Now Do It All has gone for pounds 68m (minus the small matter of a pounds 312m write off). AG Stanley has already been sold for pounds 1. So only Halfords, which at most would be worth half the balance, remains. Along the way, there's been untold investment in the three brands. Quite a squandering of shareholders money, then.

Ironically, while the Ward White businesses were heading south at a rate of knots Boots proved itself more resilient than anyone could have imagined. Far from being eaten away by the supermarkets, it has powered ahead regardless. It has consistently delivered margins of more than 10 per cent and accounts for 85 per cent of group profits.

It has even managed its own diversification - into travel insurance, home shopping and stores in Ireland, Holland and the Far East. Boots Healthcare International, maker of Nurofen, Strepsils and so on, is also prospering. At its most basic this is an argument for sticking to one's knitting, a lesson that WH Smith is now following with the sale of Waterstone's, Our Price and other periphery businesses.

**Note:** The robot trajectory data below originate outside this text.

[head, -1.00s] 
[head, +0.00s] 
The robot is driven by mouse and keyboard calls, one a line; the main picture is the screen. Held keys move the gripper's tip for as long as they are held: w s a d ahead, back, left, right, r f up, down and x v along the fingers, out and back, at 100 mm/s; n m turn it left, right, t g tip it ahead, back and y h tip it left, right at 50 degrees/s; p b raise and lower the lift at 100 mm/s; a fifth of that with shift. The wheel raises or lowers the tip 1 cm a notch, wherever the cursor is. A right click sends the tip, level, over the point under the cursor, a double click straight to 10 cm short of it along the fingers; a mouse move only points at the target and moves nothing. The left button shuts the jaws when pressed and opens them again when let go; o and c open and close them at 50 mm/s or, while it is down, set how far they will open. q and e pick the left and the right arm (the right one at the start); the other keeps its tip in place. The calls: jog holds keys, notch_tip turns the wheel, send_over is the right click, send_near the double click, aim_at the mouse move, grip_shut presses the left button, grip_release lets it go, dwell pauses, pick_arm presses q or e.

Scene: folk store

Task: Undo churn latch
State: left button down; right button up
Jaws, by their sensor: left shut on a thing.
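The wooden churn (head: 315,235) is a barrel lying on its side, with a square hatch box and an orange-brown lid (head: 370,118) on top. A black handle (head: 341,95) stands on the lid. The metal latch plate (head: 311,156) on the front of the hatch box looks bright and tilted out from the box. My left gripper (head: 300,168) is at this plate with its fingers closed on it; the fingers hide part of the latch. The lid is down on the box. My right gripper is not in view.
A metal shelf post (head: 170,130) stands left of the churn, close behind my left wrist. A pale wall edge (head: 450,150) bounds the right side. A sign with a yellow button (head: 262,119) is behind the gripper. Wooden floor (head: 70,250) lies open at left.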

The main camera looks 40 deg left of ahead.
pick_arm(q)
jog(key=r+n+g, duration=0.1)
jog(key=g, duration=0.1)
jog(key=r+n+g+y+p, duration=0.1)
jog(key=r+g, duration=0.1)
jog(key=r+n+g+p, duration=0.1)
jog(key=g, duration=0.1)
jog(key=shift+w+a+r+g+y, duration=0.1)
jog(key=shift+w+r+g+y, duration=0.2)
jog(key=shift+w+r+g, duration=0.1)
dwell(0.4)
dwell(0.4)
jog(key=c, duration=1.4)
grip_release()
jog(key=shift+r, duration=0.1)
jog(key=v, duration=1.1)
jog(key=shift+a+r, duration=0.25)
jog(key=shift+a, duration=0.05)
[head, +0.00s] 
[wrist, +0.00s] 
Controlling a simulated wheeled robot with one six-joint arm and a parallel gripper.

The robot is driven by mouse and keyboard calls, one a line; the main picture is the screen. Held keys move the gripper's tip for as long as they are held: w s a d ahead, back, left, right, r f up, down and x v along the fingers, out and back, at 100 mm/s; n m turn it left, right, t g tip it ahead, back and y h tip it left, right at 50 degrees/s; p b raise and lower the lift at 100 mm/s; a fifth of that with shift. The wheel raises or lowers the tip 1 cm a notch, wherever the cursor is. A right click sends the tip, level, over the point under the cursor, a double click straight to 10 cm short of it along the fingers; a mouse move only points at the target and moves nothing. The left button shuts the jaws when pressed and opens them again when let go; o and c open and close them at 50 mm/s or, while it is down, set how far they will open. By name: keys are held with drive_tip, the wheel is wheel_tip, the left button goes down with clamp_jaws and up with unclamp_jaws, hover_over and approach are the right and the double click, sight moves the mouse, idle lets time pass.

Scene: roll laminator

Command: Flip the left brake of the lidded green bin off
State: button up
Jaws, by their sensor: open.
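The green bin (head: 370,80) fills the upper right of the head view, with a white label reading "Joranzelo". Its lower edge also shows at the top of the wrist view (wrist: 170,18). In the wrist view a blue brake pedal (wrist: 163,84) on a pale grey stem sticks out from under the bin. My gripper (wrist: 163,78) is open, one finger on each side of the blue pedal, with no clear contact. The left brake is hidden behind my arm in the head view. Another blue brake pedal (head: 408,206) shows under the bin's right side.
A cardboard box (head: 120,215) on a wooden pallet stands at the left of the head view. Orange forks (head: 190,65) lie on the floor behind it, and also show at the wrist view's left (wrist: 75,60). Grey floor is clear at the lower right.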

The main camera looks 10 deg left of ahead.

What is not quite clear is how much of the credit should go to Lord Blyth. The plaudits might rather seem to belong to the management team at Boots the Chemist. In one respect Lord Blyth has achieved his ambition for the company. If memory serves, his aim was to take Boots from the bottom of the second quartile of the Footsie to the top. In that regard he has succeeded. Boots currently lies 27th. How much of a role Lord Blyth played in that assent is a matter of opinion.